Hoofdstuk 2. Begroting en verantwoording

Artikel 2. Programma-indeling

  • 1. De raad stelt bij aanvang van iedere raadsperiode een programma-indeling voor die raadsperiode vast.

  • 2. De raad stelt bij aanvang van iedere raadsperiode vast over welke onderwerpen hij in extra paragrafen naast de verplichte paragrafen in de begroting en rekening kaders wil stellen en wil worden geïnformeerd.

Artikel 3. Inrichting begroting en jaarstukken

  • 1. Bij de begroting worden onder elk van de programma’s de lasten en baten per programma weergegeven en bij de jaarstukken worden onder elk van de programma’s de gerealiseerde lasten en baten per programma weergegeven.

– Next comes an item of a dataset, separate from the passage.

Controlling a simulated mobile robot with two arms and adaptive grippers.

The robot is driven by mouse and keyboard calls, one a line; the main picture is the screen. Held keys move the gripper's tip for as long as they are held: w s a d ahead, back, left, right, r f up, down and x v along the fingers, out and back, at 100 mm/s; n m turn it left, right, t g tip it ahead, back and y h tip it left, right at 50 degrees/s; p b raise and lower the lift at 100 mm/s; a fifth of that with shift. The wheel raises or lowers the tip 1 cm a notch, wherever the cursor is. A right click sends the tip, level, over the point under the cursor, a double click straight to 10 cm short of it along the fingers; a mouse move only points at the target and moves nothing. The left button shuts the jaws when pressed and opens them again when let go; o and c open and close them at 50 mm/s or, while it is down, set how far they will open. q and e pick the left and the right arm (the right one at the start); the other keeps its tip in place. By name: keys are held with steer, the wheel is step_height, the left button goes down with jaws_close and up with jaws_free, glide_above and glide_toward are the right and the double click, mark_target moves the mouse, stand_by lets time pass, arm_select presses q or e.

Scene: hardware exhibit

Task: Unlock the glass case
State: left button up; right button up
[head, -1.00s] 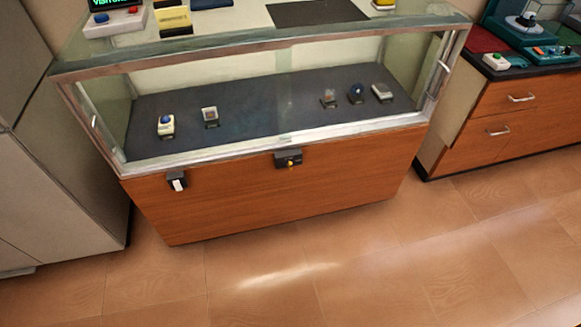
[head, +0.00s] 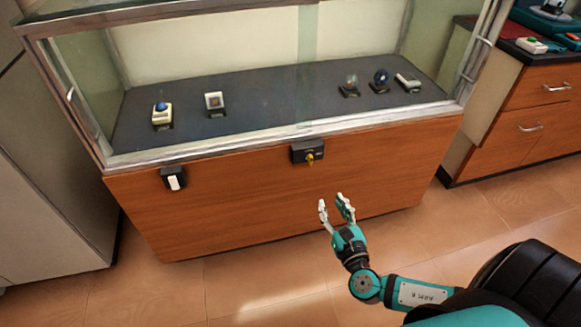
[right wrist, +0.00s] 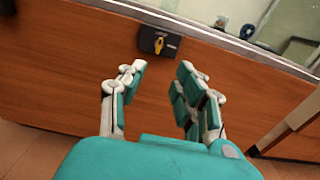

  • 2. Bij de uiteenzetting van de financiële positie in de begroting wordt van de nieuwe investeringen per investering het benodigde investeringskrediet weergegeven.

  • 3. In de jaarrekening wordt van de investeringen en meerjarige projecten de uitputting van de geautoriseerde investeringskredieten en de actuele raming van de totale uitgaven weergegeven.

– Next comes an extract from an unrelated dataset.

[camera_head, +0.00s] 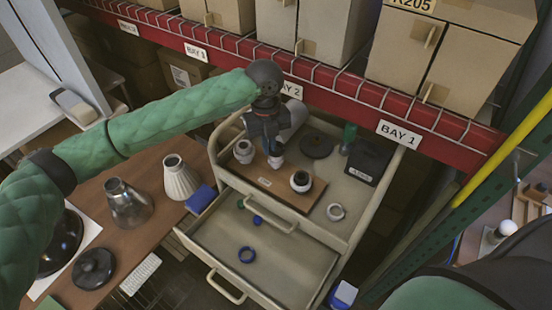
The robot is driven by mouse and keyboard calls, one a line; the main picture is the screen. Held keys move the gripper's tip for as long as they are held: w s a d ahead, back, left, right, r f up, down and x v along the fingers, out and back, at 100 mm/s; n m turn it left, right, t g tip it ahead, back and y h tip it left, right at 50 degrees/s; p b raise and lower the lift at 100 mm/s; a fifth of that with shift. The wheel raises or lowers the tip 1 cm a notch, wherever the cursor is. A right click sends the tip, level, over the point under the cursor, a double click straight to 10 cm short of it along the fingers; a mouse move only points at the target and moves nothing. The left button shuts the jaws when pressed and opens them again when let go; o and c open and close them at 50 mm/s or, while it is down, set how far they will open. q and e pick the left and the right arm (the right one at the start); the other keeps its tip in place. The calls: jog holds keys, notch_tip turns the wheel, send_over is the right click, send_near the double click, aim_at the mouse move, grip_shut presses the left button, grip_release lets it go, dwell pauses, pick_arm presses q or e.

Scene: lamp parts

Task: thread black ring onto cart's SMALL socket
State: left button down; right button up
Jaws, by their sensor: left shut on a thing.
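A cart (345,240) stands in the middle with a brown board (262,181) on its top. The board bears pale sockets: one at the left (244,152), one under my gripper (276,161), and one with a dark round top at the right (301,182). My left gripper (274,150) points down over the board's middle, shut on a small thing. The fingers and wrist hide that thing, so I cannot tell its shape or whether it touches the socket. I cannot make out the black ring for certain. My right gripper is out of view.
A red shelf beam (330,85) runs close behind. Lampshades (128,204) stand on the left table.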

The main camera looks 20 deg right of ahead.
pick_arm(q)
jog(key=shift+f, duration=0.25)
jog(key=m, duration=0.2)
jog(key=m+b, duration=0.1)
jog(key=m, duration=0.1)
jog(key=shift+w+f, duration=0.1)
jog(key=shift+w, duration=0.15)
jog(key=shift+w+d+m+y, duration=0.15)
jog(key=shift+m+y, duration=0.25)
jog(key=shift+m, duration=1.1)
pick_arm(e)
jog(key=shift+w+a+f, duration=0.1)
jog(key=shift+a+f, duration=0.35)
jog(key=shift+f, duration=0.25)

Artikel 4. Kaders begroting

  • 1. Het college biedt jaarlijks (de raad een voorstel aan voor uitgangspunten voor het beleid en de financiële kaders van de begroting voor het volgende begrotingsjaar en de meerjarenraming.

  • 2. De raad stelt deze nota uiterlijk in de vergadering van april vast.

Artikel 5. Autorisatie begroting en investeringskredieten

  • 1. De raad autoriseert met het vaststellen van de begroting de baten en de lasten per programma en de algemene dekkingsmiddelen.

  • 2. Bij de begrotingsbehandeling geeft de raad aan van welke nieuwe investeringen hij op een later tijdstip een apart voorstel voor autorisatie van het investeringskrediet wil ontvangen. De overige nieuwe investeringen worden bij de begrotingsbehandeling met het vaststellen van de financiële positie geautoriseerd.

  • 3. Bij (dreigende) overschrijding van een geautoriseerd budget of investeringen doet het college bij de behandeling van de tussenrapportages de raad voorstellen voor het wijzigen van de geautoriseerde budgetten en de investeringskredieten of het bijstellen van het beleid.

  • 4. Voor een investering waarvan het investeringskrediet niet met het vaststellen van de begroting is geautoriseerd, legt het college vooraf aan het aangaan van verplichtingen een investeringsvoorstel met een voorstel voor het vaststellen van een investeringskrediet aan de raad voor.

Artikel 6. Tussentijdse rapportage

  • 1. Het college informeert de raad door middel van tussentijdse rapportages over de realisatie van de begroting van de gemeente. De rapportages informeren over de eerste 4 maanden, de eerste 8 maanden en over het geheel van het lopende boekjaar.

  • 2. De tussenrapportages bevatten een uiteenzetting over de uitvoering en de bijstelling van het beleid en een overzicht met de bijgestelde raming van:

    • a.

      de baten en de lasten per programma en per product;

    • b.

      de algemene dekkingsmiddelen;

    • c.

      het totale saldo van de baten en de lasten volgend uit de onderdelen a en b;

    • d.

      de realisatie en raming van de uitputting van de investeringskredieten.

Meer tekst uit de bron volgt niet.